Not automatically. When someone dies, their unpaid federal taxes become a debt of their estate, which must be paid before money or property passes to heirs. The debt only truly disappears if there is no estate to collect from and no other person is legally responsible for it.
Are children responsible for a deceased parent's IRS debt?
Generally no. Children and other heirs are not personally responsible for a parent's tax debt out of their own money. The estate pays first. The risk to heirs is indirect: if the executor distributes assets before paying the IRS, the IRS can pursue what was wrongly distributed.
Is a surviving spouse liable for the deceased's tax debt?

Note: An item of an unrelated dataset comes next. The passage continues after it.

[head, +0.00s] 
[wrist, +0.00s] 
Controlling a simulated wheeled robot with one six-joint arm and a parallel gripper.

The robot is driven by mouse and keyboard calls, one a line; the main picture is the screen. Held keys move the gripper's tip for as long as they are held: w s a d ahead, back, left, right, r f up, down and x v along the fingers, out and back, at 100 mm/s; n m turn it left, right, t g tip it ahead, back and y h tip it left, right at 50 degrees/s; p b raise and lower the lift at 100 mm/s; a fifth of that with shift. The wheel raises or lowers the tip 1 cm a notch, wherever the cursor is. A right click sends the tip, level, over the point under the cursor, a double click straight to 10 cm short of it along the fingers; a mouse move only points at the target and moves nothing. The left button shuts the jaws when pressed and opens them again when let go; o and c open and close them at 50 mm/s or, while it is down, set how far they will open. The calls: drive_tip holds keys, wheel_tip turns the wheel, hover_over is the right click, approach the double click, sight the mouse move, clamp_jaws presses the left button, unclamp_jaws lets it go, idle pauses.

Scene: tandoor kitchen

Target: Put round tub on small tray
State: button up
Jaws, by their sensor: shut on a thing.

A surviving spouse can be liable if the debt comes from a jointly filed return, because both spouses are responsible for the full amount on a joint return. A spouse may also be exposed in community property states. Innocent spouse relief may remove that liability in some situations.
What happens to IRS debt if there is no estate?
If a person dies with no assets and no estate to administer, the IRS often cannot collect and the debt may go uncollected. The IRS does not pursue family members for it unless they were already legally responsible, such as a joint filer or a co-owner of the asset.
Does the 10-year collection clock still apply after death?
Yes. The IRS generally has 10 years from the date a tax was assessed to collect it, and that collection statute keeps running after the taxpayer dies. If the 10 years expire, the debt legally ends — even against the estate.
This guide is general information, not tax or legal advice for your specific situation. Eligibility for IRS programs depends on individual facts and circumstances; no outcome is guaranteed.